1. "A Man Named John Was Sent from God." God's action is clear in John's life, from his miraculous birth to his purification when still in Elizabeth's womb, then his extraordinary life in the desert, his baptizing and his preaching of the immediate coming of the Messiah. On the one hand he was a normal person, but God's choice was reflected in his actions. It is what God does in us, and then what we do in response, that sets us apart. John “was sent” by God, but John also “went”. He was not a passive pawn or robot in God's hands. When the time came, he had to make the decision to go into the desert; and then he had to freely take what he knew was a great risk in going to the Jordan to preach conversion. He started and some believed, but then John had to face the skepticism of many powerful people, and decide to continue ahead, overcoming their doubt and opposition, to the point of it costing him his freedom and eventually his life. No wonder Jesus asked the people later if they went into the desert to see a reed blowing in the wind (a fickle, changeable, politically correct opportunist) when they went to look for John; he knew John was the very opposite, and his question would make them recognize this. God calls whomever he wants, but the person called has to respond, we have to respond, or God's call will be in vain. And to respond to his call we need to brace ourselves for toil and sacrifice, like John, like Jesus himself.

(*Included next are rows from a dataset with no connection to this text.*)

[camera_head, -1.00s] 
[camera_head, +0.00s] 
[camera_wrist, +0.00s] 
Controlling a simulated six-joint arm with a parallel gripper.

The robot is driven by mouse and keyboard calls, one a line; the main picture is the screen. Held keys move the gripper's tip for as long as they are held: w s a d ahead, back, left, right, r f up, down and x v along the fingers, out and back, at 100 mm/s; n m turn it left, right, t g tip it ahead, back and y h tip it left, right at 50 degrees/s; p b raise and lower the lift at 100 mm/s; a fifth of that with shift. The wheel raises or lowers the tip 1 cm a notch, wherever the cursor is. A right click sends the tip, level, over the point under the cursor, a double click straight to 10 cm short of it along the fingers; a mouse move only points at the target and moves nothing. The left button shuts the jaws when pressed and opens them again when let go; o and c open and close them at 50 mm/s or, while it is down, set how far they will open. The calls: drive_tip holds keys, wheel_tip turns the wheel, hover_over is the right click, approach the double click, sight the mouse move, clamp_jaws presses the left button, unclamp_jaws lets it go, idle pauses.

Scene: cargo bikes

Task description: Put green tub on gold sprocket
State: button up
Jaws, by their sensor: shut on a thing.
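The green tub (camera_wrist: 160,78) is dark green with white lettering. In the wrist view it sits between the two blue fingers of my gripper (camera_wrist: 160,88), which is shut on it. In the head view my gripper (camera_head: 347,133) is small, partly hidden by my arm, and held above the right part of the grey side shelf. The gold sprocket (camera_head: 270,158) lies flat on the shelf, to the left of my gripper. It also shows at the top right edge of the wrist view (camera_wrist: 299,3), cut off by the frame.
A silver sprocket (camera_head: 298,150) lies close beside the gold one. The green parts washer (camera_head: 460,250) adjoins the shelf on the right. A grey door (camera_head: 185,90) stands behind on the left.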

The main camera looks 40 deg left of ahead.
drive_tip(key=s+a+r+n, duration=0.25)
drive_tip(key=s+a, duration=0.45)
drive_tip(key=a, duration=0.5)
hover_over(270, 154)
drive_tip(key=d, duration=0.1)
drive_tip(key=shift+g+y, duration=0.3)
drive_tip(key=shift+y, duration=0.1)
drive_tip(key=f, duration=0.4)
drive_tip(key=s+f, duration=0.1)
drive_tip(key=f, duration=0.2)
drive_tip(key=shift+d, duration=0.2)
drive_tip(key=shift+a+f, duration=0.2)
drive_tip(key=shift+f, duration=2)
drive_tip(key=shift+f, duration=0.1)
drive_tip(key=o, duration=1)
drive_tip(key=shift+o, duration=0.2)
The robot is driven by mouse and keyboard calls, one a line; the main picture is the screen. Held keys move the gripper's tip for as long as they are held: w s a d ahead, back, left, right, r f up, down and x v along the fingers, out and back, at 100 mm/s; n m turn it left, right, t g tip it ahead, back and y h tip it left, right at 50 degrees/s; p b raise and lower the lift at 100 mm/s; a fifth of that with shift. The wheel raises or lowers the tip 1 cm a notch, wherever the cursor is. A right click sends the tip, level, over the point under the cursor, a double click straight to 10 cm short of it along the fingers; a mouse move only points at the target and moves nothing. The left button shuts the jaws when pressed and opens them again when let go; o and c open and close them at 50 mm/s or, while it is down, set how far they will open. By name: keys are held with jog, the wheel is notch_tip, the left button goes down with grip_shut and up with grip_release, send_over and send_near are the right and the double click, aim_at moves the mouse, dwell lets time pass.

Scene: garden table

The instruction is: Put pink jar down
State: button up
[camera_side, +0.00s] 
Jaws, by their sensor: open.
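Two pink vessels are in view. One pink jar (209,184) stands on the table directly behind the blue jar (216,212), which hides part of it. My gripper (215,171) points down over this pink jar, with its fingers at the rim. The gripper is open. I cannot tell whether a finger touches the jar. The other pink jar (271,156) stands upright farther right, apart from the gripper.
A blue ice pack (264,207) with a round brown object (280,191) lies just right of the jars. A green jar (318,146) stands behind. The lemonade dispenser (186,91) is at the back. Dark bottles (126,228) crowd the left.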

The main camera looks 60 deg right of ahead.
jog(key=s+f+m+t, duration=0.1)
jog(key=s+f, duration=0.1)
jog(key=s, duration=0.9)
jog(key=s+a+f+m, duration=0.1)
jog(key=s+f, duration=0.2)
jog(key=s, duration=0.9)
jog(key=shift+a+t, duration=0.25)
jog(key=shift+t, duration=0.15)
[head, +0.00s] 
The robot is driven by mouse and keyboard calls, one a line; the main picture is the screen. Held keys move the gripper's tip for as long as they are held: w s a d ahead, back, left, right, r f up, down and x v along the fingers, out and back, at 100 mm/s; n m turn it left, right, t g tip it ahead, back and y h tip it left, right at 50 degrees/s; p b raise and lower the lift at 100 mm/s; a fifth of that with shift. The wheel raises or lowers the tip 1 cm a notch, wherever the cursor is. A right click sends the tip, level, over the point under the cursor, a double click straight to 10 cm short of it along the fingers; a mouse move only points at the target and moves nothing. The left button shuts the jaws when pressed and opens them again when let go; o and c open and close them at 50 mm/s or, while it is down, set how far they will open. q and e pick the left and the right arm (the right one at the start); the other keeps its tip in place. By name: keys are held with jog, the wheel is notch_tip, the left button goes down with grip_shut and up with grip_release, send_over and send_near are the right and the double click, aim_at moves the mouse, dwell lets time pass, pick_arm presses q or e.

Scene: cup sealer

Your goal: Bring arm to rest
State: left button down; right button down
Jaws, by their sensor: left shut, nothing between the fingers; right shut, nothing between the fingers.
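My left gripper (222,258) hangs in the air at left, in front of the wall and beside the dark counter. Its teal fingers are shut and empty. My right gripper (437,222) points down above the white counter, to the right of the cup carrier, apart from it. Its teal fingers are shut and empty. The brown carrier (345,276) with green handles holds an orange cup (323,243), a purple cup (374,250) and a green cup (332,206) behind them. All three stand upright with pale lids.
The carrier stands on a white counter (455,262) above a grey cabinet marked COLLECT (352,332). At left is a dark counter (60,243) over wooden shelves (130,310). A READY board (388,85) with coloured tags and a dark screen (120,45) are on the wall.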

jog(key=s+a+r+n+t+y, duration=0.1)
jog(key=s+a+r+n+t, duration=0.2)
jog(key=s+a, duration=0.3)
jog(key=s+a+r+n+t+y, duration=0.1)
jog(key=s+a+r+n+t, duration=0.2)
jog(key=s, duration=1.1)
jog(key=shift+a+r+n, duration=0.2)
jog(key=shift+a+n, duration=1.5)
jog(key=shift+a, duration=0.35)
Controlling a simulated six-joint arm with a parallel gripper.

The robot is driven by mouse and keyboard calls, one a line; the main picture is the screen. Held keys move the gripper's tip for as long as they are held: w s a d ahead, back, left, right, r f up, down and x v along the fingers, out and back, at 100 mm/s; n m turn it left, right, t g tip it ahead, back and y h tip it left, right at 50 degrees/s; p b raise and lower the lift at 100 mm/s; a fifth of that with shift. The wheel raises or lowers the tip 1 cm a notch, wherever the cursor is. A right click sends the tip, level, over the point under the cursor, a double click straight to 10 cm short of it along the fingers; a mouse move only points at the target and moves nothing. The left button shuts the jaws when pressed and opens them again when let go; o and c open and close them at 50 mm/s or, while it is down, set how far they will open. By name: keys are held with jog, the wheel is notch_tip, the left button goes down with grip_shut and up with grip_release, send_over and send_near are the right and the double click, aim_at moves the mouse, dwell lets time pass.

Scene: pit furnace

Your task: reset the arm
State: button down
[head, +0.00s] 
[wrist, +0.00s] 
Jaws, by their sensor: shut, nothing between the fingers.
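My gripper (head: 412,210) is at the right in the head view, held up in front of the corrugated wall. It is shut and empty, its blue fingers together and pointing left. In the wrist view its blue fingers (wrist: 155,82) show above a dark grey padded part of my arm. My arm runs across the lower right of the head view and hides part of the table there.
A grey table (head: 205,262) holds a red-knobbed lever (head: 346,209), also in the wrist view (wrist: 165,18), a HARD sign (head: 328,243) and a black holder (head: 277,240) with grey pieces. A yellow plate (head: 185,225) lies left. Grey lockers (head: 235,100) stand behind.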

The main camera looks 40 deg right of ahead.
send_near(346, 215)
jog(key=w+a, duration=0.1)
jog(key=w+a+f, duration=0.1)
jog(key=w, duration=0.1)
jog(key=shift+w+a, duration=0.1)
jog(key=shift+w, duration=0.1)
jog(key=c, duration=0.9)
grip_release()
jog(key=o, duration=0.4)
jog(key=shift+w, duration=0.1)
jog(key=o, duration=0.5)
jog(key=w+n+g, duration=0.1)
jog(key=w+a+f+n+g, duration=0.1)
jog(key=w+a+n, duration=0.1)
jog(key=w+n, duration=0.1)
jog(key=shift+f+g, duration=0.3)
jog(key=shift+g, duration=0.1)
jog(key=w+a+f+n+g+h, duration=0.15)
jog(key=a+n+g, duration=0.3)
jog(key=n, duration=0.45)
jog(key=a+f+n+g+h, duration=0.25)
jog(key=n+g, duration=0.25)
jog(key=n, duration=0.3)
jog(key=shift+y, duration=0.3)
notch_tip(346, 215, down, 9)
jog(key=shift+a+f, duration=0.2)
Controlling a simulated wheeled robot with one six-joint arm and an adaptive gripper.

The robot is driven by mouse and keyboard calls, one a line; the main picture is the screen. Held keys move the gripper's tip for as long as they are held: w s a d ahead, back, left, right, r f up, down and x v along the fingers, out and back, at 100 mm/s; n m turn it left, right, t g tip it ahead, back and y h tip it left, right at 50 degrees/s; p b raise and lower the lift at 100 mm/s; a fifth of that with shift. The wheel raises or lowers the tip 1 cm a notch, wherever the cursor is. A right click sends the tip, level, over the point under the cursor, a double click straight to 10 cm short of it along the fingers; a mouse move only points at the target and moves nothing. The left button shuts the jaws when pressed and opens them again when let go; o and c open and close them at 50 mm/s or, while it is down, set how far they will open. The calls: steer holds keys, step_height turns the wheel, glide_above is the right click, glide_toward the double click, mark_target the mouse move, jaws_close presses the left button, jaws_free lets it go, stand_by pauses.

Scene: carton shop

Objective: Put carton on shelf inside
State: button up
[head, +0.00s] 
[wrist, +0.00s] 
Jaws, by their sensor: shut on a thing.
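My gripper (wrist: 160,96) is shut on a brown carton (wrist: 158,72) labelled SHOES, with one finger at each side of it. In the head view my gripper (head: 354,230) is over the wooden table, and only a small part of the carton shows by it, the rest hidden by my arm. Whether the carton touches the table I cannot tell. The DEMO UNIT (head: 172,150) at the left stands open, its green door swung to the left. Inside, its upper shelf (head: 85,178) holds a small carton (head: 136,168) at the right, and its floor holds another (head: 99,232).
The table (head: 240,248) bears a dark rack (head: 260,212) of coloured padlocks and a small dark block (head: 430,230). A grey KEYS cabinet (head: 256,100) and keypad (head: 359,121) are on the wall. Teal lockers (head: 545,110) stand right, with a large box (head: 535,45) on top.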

2. "I Am Not the Christ." John knows who he is and who he is not. Honest self-knowledge is essential on the path to holiness and in answering our call. John's actions attract the attention of the multitudes in Israel. Now, many people would perhaps be flattered or even intoxicated with this celebrity status; John, however, knows where the center is, he knows where the true power of his preaching comes from. He never becomes the focus of his own life; his actions are never about him. Later, when his disciples began to get concerned that many of John's followers started to go over to Jesus and follow him, John would say simply, He must increase, I must decrease. Far from being disappointed or bitter about this outcome, he would tell them that he was happy for it. We don't know if this was a struggle for John, something he wrestled with, or if it came spontaneously, easily, naturally;, but we do know what he actually did, and it was the right thing. We also know that we cannot follow our own call unless like him we focus on Christ and stop thinking about ourselves, looking for admiration and accolades, and sometimes for creature comforts.
3. "I Am the Voice of One Crying Out in the Desert. Make Straight the Way of the Lord." John knows exactly what he is supposed to do. He doesn't know where the path will lead, although he probably must have guessed, knowing what happened to all the prophets that had gone before him. Although John is the last of the prophets of the Old Testament, he is also in a sense the pattern of the New Testament Apostle. Each of us is called to open the way of the Lord, so that souls can receive him. Our words and actions should be such that they open people to the beauty of Christ's message, and prepare them to receive him. Our example of love should wear down mountains of prejudice, our teaching fill in valleys of ignorance, and pave a path for Christ to enter souls. The big difference with John the Baptist is that Christ came after him, while he comes in and with us, because of our Baptism and because of the life of Grace in our souls. Christ identifies himself with us. Maybe this is why Christ said, after praising John the Baptism and saying he was the greatest of the prophets, that even the smallest in the Kingdom would be greater than John. Isn't it amazing to consider, after looking at John's tremendous example and perhaps envying him, that Jesus tells us we have received more than he? If we have received more, shouldn't our impact on the lives of those around us be greater too?
Conversation: Lord, you are the source of life and with life you give each one of us a task to do, a mission to fulfill. By Baptism and Confirmation you have called me to be your witness, a messenger of your love and your salvation to those around me. It is easy to give in and not stand up for you, to live as those who did not receive the same gift. It is also easy to make myself the center of my thoughts and actions. Give me the courage and humility to do your work as you want.
1. Am I passive in considering my call in life, do I expect God to work it out without my effort and input?
2. To what degree am I worried only about myself when I consider my call in life, how much of it is personal ambition?
3. What is the evidence that I am convinced that what people really need is Christ?